In 2018 mBank was subject to corporate governance principles contained in the following documents:
- “Code of Best Practice for WSE Listed Companies 2016”
- “Principles of Corporate Governance for Supervised Institutions”
Corporate governance is a range of activities and regulations aimed at achieving a proper balance between the interests of all entities engaged in the functioning of the company (investors, governing bodies, employees, suppliers) that stimulates corporate growth.
The principles of corporate governance for public companies issuing shares, convertible bonds or bonds with preemptive rights which have been admitted to trading on the Stock Exchange were for the first time approved by the Warsaw Stock Exchange in a document entitled “Best Practices of Public Companies 2002” in September 2002. The document set out the basic principles of “business ethics” which should be observed by a listed company in its everyday operations. The present version: “The Rules of Best Practices in Public Companies 2016” came into force on 1 January 2016. mBank declared to apply the ”Best Practices” from their introduction. This is also true of the present version “ Code of Best Practice for WSE Listed Companies 2016””.
According to the information requirements, mBank will report only in the event of the Bank’s permanent non-compliance with a rule or its incidental breach. Reports will be forwarded to WSE and published on the company’s website. Additionally the Bank publishes annually since 2007 the reports on compliance with the corporate governance rules.

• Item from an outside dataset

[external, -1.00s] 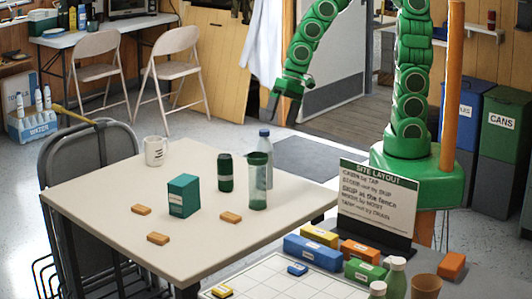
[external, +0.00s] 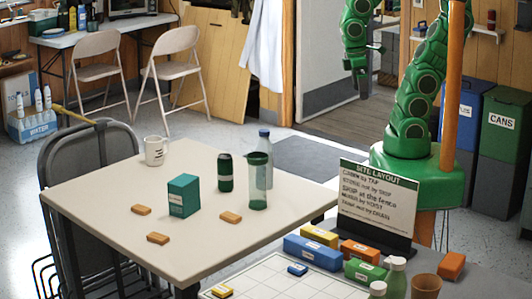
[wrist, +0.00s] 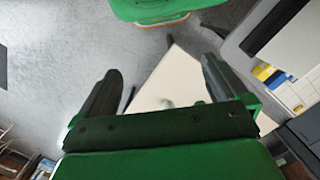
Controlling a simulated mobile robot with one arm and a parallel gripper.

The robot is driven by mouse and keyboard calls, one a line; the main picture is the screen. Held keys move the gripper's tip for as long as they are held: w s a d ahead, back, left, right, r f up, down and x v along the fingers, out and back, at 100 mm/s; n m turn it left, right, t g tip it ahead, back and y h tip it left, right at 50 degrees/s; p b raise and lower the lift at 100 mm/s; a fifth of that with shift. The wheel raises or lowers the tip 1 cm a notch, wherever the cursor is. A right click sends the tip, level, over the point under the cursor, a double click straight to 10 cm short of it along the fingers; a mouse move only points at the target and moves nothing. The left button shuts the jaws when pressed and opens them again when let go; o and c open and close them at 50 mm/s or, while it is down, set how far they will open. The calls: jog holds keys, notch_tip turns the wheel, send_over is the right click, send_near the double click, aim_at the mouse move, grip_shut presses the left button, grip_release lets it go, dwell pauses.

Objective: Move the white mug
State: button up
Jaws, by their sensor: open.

The “Principles of Corporate Governance for Supervised Institutions” approved by the PFSA on July 22, 2014 have been in effect since January 1, 2015. They cover relations with shareholders and clients, issues relating to the organisational structure, ensuring an effective and efficient internal control system, as well as the risks of business activities. mBank has adopted the “Principles of Corporate Governance for Supervised Institutions”, excluding the principles laid down in Article 8 (4) and Article 16 (1).